◆ Aim of the exercise ◆
Restate the data below word for word. Skip any images it contains.

=== Listed records ===

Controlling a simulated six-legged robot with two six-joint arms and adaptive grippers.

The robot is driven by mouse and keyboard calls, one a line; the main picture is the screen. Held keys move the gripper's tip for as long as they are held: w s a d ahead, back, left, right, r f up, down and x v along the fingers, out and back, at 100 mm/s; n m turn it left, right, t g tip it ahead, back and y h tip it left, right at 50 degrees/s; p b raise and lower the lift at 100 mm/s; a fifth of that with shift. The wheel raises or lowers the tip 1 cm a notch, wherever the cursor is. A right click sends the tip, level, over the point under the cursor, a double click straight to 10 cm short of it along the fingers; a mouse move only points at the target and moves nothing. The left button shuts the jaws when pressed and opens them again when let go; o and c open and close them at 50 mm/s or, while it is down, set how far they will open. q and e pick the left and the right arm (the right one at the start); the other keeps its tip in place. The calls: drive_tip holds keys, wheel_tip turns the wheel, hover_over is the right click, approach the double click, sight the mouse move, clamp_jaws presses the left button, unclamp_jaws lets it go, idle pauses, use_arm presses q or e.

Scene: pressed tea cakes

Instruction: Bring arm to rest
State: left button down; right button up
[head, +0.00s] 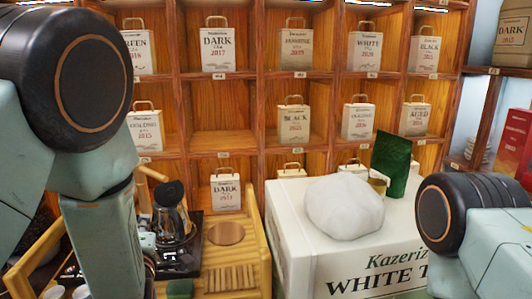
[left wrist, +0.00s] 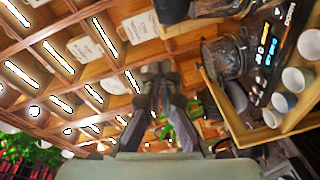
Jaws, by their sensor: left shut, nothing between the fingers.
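My left arm (head: 105,235) comes in from the left in the head view, with a large black joint and pale links. My left gripper (left wrist: 158,78) shows in the left wrist view, its dark fingers close together, shut and empty. I cannot make out its fingers clearly in the head view. My right arm (head: 485,235) shows at the right edge of the head view as a black joint and a pale link. Its gripper is not in view.
A wooden shelf (head: 222,142) with several tea bags stands behind. A white carton (head: 300,235) bears a white wrapped lump (head: 343,207) and a green pouch (head: 391,163). Several cups (left wrist: 299,79) show at right.

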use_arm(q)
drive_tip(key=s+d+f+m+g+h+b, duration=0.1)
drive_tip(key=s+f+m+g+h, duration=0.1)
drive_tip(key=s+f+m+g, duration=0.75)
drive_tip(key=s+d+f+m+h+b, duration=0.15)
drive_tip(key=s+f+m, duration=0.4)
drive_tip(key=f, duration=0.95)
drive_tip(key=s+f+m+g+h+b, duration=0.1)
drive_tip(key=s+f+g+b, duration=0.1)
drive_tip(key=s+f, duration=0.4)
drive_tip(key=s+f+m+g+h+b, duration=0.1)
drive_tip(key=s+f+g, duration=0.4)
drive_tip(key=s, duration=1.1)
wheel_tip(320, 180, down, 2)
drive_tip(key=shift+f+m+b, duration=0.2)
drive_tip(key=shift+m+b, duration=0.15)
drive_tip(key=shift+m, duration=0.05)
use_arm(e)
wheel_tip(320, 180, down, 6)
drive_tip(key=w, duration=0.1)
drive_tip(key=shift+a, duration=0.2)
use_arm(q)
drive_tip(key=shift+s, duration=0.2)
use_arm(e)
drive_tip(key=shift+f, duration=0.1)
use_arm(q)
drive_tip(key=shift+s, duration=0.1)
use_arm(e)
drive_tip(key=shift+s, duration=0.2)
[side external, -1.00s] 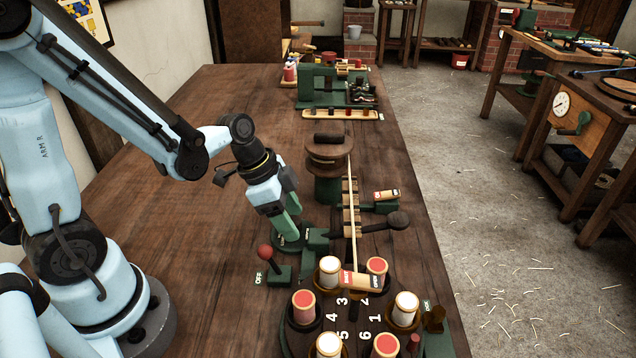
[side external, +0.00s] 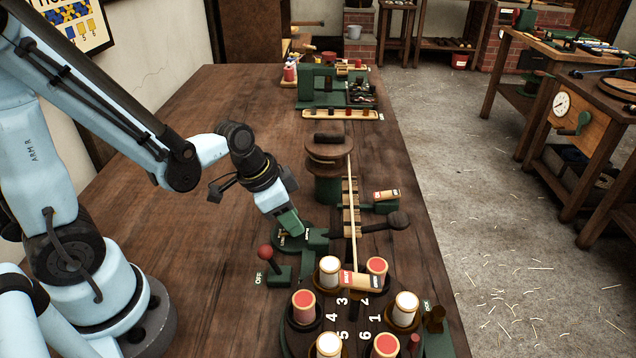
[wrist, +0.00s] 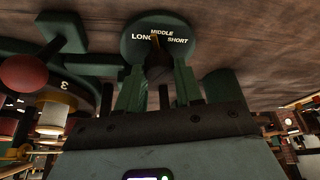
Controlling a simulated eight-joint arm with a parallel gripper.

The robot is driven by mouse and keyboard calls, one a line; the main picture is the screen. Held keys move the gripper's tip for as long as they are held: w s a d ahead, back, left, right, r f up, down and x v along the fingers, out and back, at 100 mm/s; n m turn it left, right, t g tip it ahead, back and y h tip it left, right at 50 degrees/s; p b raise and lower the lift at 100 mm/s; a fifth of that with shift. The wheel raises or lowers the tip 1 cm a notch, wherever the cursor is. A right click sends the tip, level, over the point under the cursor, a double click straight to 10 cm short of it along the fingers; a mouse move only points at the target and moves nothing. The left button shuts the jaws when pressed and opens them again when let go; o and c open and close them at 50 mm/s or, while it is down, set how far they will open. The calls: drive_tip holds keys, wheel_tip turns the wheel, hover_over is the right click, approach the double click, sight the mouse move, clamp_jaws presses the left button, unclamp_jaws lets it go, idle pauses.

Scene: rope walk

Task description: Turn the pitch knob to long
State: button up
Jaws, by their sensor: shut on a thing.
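The pitch knob (wrist: 158,66) is dark and sits on a round green dial plate (wrist: 137,52) marked LONG, MIDDLE and SHORT. A thin light pointer (wrist: 155,40) on the knob points up, near the lower left of MIDDLE and just right of LONG. My gripper (wrist: 158,80) is shut on the knob, with one green finger on each side. In the side view my gripper (side external: 289,222) reaches down at a tilt to the dial plate (side external: 284,246) and hides most of the knob.
A red-balled lever (side external: 265,253) marked OFF stands close in front of the dial. A numbered turntable (side external: 330,320) with red and white bobbins is nearer the camera. A rope (side external: 351,210) on a wooden rack runs right of the dial. The table's left part (side external: 215,200) is clear.

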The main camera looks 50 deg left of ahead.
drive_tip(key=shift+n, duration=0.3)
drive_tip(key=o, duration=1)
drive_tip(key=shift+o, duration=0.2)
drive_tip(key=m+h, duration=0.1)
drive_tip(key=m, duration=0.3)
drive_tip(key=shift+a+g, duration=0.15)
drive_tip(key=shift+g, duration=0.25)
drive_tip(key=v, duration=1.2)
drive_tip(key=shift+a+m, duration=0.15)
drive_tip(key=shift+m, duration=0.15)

===

◆ Solution ◆
Controlling a simulated six-legged robot with two six-joint arms and adaptive grippers.

The robot is driven by mouse and keyboard calls, one a line; the main picture is the screen. Held keys move the gripper's tip for as long as they are held: w s a d ahead, back, left, right, r f up, down and x v along the fingers, out and back, at 100 mm/s; n m turn it left, right, t g tip it ahead, back and y h tip it left, right at 50 degrees/s; p b raise and lower the lift at 100 mm/s; a fifth of that with shift. The wheel raises or lowers the tip 1 cm a notch, wherever the cursor is. A right click sends the tip, level, over the point under the cursor, a double click straight to 10 cm short of it along the fingers; a mouse move only points at the target and moves nothing. The left button shuts the jaws when pressed and opens them again when let go; o and c open and close them at 50 mm/s or, while it is down, set how far they will open. q and e pick the left and the right arm (the right one at the start); the other keeps its tip in place. The calls: drive_tip holds keys, wheel_tip turns the wheel, hover_over is the right click, approach the double click, sight the mouse move, clamp_jaws presses the left button, unclamp_jaws lets it go, idle pauses, use_arm presses q or e.

Scene: pressed tea cakes

Instruction: Bring arm to rest
State: left button down; right button up
[head, +0.00s] 
[left wrist, +0.00s] 
Jaws, by their sensor: left shut, nothing between the fingers.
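My left arm (head: 105,235) comes in from the left in the head view, with a large black joint and pale links. My left gripper (left wrist: 158,78) shows in the left wrist view, its dark fingers close together, shut and empty. I cannot make out its fingers clearly in the head view. My right arm (head: 485,235) shows at the right edge of the head view as a black joint and a pale link. Its gripper is not in view.
A wooden shelf (head: 222,142) with several tea bags stands behind. A white carton (head: 300,235) bears a white wrapped lump (head: 343,207) and a green pouch (head: 391,163). Several cups (left wrist: 299,79) show at right.

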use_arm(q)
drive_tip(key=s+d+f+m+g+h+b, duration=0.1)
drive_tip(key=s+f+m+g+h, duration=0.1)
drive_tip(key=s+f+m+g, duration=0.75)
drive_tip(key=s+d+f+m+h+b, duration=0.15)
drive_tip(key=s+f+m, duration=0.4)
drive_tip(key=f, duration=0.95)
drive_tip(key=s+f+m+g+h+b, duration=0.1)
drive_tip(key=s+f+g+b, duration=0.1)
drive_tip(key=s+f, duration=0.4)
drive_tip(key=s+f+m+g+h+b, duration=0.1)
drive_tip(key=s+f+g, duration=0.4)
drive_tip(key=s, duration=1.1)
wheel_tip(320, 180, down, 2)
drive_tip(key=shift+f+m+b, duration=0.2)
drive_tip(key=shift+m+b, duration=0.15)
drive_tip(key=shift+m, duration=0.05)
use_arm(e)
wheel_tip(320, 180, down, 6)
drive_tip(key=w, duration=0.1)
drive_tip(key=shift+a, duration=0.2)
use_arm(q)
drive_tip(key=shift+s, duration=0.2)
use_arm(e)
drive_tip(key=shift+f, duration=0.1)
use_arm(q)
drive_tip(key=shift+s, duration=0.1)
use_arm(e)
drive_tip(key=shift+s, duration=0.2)
[side external, -1.00s] 
[side external, +0.00s] 
[wrist, +0.00s] 
Controlling a simulated eight-joint arm with a parallel gripper.

The robot is driven by mouse and keyboard calls, one a line; the main picture is the screen. Held keys move the gripper's tip for as long as they are held: w s a d ahead, back, left, right, r f up, down and x v along the fingers, out and back, at 100 mm/s; n m turn it left, right, t g tip it ahead, back and y h tip it left, right at 50 degrees/s; p b raise and lower the lift at 100 mm/s; a fifth of that with shift. The wheel raises or lowers the tip 1 cm a notch, wherever the cursor is. A right click sends the tip, level, over the point under the cursor, a double click straight to 10 cm short of it along the fingers; a mouse move only points at the target and moves nothing. The left button shuts the jaws when pressed and opens them again when let go; o and c open and close them at 50 mm/s or, while it is down, set how far they will open. The calls: drive_tip holds keys, wheel_tip turns the wheel, hover_over is the right click, approach the double click, sight the mouse move, clamp_jaws presses the left button, unclamp_jaws lets it go, idle pauses.

Scene: rope walk

Task description: Turn the pitch knob to long
State: button up
Jaws, by their sensor: shut on a thing.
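The pitch knob (wrist: 158,66) is dark and sits on a round green dial plate (wrist: 137,52) marked LONG, MIDDLE and SHORT. A thin light pointer (wrist: 155,40) on the knob points up, near the lower left of MIDDLE and just right of LONG. My gripper (wrist: 158,80) is shut on the knob, with one green finger on each side. In the side view my gripper (side external: 289,222) reaches down at a tilt to the dial plate (side external: 284,246) and hides most of the knob.
A red-balled lever (side external: 265,253) marked OFF stands close in front of the dial. A numbered turntable (side external: 330,320) with red and white bobbins is nearer the camera. A rope (side external: 351,210) on a wooden rack runs right of the dial. The table's left part (side external: 215,200) is clear.

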The main camera looks 50 deg left of ahead.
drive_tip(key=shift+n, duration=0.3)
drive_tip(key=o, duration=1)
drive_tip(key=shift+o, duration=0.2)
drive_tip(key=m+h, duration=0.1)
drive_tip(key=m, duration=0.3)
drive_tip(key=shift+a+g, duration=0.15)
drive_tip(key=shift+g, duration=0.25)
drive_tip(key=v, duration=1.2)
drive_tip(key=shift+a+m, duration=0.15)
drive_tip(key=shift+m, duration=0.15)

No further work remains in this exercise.